One of the many useful areas of work the RHS carries out is its AGM and I know from lecturing to many gardening clubs and societies that many people use this as a tool when selecting plants for their gardens. As has been written eduction of all types including bursaries are second to none and I believe that from their design RHS gardens are not meant to be considered as great English domestic gardens but rather gardens of education and should be considered when thinking of their appeal and design very much along the lines of Botanic Gardens, such as Edinburgh. They are store houses of some of the best garden plant collections and have inspired countless gardeners to grow new plants and try different ideas.
I have been a member since my late teens and never has it occurred to me not to be. I don’t always visit each garden every year and I do not read every magazine in the month it is delivered by the postman but I do appreciate the many faces of the RHS and the work they do to promote nurseries, budding and established designers, writers and promote business through their shows and magazine.
The challenge for the RHS is to satisfy a very diverse range of objectives. For every potential member who wishes for informal social media driven solutions there will be one who prefers in print traditional information and experienced on-hand staff both are equally valid desires. I for one will continue to support the RHS and I don’t believe I have ever felt ‘thats not for people like me’

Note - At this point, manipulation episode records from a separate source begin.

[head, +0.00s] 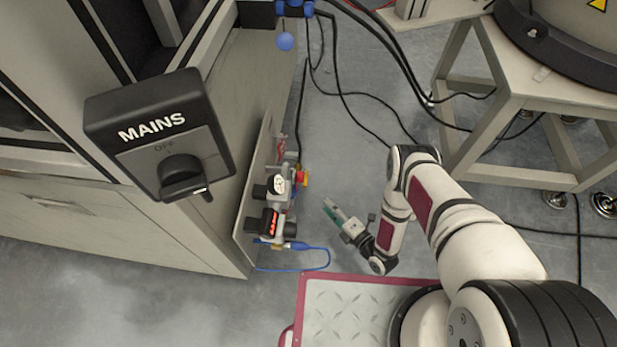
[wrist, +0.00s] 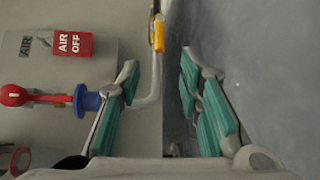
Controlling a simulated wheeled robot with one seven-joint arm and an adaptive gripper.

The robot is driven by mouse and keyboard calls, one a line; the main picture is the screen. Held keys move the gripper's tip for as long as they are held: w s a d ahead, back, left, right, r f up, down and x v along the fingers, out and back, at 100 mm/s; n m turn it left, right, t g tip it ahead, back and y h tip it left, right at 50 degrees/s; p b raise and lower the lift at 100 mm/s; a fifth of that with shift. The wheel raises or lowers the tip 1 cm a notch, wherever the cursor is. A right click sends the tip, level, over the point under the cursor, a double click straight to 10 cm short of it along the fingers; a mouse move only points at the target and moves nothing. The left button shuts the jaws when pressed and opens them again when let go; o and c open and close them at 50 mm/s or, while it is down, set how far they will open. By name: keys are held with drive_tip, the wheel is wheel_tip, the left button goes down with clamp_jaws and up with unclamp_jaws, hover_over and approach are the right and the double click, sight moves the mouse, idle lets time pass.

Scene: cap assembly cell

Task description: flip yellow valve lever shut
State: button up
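My gripper (wrist: 160,64) is open, with teal finger pads. The lever appears beyond the fingertips, in line with the gap between them, and nothing is held. In the head view my gripper (head: 332,208) is over the floor, to the right of the valve assembly on the panel and apart from it. The lever is too small there to tell its angle.
The panel (wrist: 35,120) carries a red AIR OFF tag (wrist: 72,43), a red handle (wrist: 13,95) and a blue flange (wrist: 86,101). In the head view, a gauge (head: 278,184), blue hose (head: 318,268) and MAINS switch (head: 160,135) show. Open floor lies right of the panel.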

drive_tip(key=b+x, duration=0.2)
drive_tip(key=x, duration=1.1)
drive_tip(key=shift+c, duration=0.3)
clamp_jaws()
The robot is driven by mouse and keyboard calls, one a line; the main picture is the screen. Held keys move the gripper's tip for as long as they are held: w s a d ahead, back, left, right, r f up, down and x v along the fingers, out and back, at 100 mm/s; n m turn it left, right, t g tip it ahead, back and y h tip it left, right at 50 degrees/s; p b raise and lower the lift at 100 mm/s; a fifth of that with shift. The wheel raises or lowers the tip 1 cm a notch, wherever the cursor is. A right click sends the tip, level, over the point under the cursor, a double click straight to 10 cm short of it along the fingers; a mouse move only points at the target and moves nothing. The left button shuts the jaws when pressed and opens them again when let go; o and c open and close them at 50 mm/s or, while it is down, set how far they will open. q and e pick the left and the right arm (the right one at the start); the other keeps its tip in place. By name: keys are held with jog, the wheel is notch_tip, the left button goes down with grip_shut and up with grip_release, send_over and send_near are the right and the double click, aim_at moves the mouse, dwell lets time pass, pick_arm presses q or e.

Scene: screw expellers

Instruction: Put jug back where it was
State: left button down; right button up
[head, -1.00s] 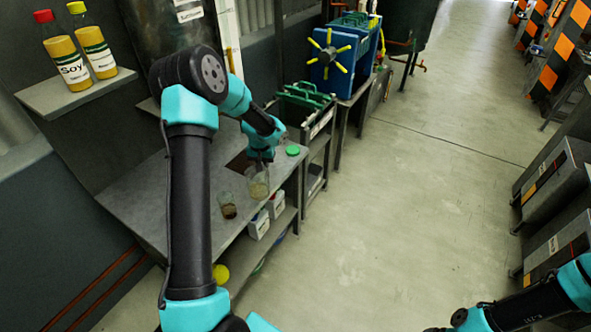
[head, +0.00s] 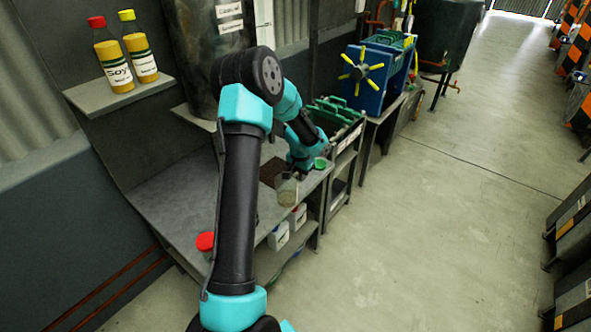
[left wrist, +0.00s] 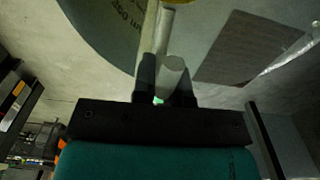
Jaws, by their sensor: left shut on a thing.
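The clear glass jug (head: 287,191), with pale contents, is near the front right edge of the grey bench (head: 178,195). My left gripper (head: 297,172) is just behind it in the head view and is shut on it. In the left wrist view, the fingers (left wrist: 166,92) close around a pale, rounded part that looks like the jug's handle. I cannot tell whether the jug's base touches the bench. My right gripper is out of view.
Green-handled bins (head: 335,112) stand beyond the bench. A red-capped container (head: 206,242) is at lower left. Sauce bottles (head: 112,60) stand on a wall shelf.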

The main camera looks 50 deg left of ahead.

I agree wholeheartedly about the value of the AGM. I also agree about the education element of the RHS. The fact that some things are done very well doesn’t stop me wondering about some of the things that could be done better or differently. I absolutely appreciate that some of this is purely subjective and personal to me (not everyone wants to grow wildflowers, I know that, and there are specialist websites which cater for enthusiasts) but the point of the article is a curiosity about how much my semi-detached/attached to the RHS is just me or is shared by other gardeners!
I took up RHS membership around the time my Wife terminated her Gardeners’ World subscription, at the time the cost was similar with the bonus of RHS garden visits. I agree the RHS is very South East orientated. Our nearest RHS garden is Rosemoor, but it’s about a 2 hour tiring drive from here so we don’t go very often, every other year. We do visit the Garden House occasionally, I believe that’s out nearest Partner Garden (I exclude Coleton Fishacre as we access it via National Trust) again at least an hour’s drive from here. It would be nice to have something closer, although when the new link road is finished in three years time, life should be a bit easier, if we’re spared!!
This is so hard. We had to stop being a Partner Garden because it means giving RHS members free entry,(with no recompense) and since we don’t have people exiting through a gift shop, and can’t do teas, the gate money is what we open for. It’s galling to see you talking about travelling to a garden which is free to you, when there must be many more like us: invited to be a partner garden, but simply unable to afford it. It doesn’t cost much to support a garden and that’s what our takings do.
Entry is free for me but not my Wife, she is not a member,so normal entry fees apply to her. I am surprised that there is no payment from RHS to Partner Gardens, I had thought they kept a record of RHS visitors with some sort of reimbursement arrangement by the Society.
Not a penny.
We ended up thinking it was a rip off (after starting by being flattered). I hated the way people would reach for their RHS cards looking so smug, while I saw our entrance fee vanishing down the drain!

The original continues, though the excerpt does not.